* Data for this task

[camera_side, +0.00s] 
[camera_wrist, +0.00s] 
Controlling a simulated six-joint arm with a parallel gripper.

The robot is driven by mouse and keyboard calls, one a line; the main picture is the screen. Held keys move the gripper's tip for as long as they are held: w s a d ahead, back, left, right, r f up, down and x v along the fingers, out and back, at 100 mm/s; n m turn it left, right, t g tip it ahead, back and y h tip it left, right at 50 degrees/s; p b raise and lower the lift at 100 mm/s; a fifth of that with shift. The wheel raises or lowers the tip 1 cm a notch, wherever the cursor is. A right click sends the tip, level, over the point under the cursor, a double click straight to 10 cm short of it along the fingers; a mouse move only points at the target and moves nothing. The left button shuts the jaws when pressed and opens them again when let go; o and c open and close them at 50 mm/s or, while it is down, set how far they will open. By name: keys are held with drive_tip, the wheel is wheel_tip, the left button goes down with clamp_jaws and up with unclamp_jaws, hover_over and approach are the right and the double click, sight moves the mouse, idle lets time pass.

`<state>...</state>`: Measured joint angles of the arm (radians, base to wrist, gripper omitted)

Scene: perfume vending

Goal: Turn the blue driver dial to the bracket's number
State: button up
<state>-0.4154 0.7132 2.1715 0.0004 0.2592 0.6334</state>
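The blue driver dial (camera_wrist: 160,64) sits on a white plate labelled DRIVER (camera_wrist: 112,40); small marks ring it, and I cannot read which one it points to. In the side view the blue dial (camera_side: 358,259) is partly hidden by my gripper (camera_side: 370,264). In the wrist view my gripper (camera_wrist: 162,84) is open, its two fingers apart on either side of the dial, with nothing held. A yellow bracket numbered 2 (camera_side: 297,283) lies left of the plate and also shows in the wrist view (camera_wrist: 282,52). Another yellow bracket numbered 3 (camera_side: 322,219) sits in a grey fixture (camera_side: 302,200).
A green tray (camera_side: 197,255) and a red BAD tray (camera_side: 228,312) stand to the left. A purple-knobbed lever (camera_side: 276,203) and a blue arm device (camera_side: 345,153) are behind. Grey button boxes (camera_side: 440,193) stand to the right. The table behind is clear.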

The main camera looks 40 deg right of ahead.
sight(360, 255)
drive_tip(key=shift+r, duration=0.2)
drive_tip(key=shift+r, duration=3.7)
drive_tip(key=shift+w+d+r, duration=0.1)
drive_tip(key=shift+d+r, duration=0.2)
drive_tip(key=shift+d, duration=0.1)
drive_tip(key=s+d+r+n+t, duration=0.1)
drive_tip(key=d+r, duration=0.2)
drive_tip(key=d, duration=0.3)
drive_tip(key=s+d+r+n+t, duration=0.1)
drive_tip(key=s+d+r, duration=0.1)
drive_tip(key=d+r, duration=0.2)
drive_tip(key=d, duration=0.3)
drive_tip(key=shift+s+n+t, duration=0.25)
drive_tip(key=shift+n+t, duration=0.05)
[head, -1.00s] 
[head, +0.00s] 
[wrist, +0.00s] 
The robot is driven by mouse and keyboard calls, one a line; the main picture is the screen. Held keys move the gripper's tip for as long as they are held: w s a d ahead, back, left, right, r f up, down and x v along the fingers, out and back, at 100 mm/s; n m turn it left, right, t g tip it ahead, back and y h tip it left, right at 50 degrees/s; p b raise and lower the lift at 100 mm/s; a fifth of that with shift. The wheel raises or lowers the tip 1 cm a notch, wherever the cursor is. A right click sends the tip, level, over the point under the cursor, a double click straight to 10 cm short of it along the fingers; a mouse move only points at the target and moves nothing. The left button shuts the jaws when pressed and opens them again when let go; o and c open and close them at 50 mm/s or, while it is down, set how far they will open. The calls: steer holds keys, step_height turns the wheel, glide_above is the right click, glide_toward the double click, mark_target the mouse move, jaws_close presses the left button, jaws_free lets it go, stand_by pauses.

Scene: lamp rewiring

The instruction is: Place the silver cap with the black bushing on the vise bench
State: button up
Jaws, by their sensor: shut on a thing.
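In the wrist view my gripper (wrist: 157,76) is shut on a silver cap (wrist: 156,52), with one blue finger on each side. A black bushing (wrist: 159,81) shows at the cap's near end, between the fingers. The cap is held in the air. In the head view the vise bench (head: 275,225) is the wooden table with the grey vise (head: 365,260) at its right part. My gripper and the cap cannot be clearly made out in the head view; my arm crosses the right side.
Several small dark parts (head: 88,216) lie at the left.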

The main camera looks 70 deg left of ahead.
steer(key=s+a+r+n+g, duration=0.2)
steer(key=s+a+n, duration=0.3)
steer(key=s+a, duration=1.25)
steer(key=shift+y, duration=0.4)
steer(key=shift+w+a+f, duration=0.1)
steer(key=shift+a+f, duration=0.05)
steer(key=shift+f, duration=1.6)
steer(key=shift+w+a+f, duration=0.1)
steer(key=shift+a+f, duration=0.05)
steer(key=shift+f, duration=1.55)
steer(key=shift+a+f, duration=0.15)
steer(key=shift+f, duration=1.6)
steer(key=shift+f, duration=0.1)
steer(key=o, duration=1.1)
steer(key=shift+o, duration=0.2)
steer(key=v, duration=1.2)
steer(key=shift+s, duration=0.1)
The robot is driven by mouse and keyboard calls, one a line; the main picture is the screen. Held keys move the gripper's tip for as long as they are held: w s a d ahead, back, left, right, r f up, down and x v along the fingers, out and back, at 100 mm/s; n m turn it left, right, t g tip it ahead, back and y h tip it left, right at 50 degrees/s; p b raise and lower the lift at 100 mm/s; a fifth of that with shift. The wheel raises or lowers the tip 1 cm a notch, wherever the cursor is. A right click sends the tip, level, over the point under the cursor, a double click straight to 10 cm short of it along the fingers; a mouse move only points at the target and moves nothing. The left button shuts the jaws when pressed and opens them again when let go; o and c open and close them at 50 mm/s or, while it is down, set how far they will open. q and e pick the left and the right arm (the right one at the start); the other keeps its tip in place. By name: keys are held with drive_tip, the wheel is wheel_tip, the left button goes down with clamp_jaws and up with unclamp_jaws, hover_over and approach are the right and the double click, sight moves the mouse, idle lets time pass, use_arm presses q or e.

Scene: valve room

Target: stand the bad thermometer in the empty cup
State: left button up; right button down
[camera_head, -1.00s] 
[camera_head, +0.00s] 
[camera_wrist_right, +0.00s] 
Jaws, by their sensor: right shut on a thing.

* The request
Using the records above, select and copy every line that has the word "joint".

* Output for this task
Controlling a simulated six-joint arm with a parallel gripper.
`<state>...</state>`: Measured joint angles of the arm (radians, base to wrist, gripper omitted)

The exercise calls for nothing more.